The powers feel less overwhelming as you grow into them. You don't forget the rage. You understand your close friend's words over and over, as the lesson teaches itself. How a Devil so much less powerful and yet so much older than you once looked you in the eye, drink in hand, and gently told you that a single mortal can bring down a Devil, if they try, and believe wholeheartedly in their quest. Do not disrespect mortality. It brings nothing but death.
You wonder briefly who brought you down. You decide, as the lessons prove themselves, that you don't actually care. You're the mortal now, and mortal legends die. Mortal legends change the song of sympathy and the rules of the deific. In order to return, you too must follow the only path a mortal can take to become deific.
To be godkin is to become deific with every step. It's not to seek the divine from outside of it. It's to become it again, and reclaim it; find what was inside all along and grow yourself around it, until it can no longer be pulled from you again without scattering your ashes and stardust among the cosmos, never to return.
To be godkin is to never forget the moments of pure rage that none but powerless fourteen-year-olds can manage.

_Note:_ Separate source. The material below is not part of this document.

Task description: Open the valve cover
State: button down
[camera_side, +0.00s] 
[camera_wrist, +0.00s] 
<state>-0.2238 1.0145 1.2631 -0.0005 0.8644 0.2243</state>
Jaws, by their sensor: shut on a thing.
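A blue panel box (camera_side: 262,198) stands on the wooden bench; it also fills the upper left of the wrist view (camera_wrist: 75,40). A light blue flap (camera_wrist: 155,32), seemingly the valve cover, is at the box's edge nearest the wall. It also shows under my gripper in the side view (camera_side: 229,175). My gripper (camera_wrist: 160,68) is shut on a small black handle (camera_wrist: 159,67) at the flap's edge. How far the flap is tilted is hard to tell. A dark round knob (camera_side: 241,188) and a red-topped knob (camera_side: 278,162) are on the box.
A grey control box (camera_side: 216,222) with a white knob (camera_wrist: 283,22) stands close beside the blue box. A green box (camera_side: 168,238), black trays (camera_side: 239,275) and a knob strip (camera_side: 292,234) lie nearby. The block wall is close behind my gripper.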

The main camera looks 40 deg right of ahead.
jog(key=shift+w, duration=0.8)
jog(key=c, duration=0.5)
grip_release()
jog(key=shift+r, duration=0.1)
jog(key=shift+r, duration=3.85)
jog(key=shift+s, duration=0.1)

To be godkin is to be an adult with their memory pressed into your skin. To be godkin is for that rage to never truly leave you.
We stand up again and stare at the emotions that are awake when we are not. We wonder what it will take to manifest again, to only twitch a thought in any direction and reshape the reality around us. It is an extension of our being, and the less aware we are of it, the less effort it takes us to remake the world. It is the nature of deification, to change the laws of reality at our whim and will.
To be godkin is simply a matter of knowing that, and forever reaching to do that once more. If only to feel whole and vast, as we always have been.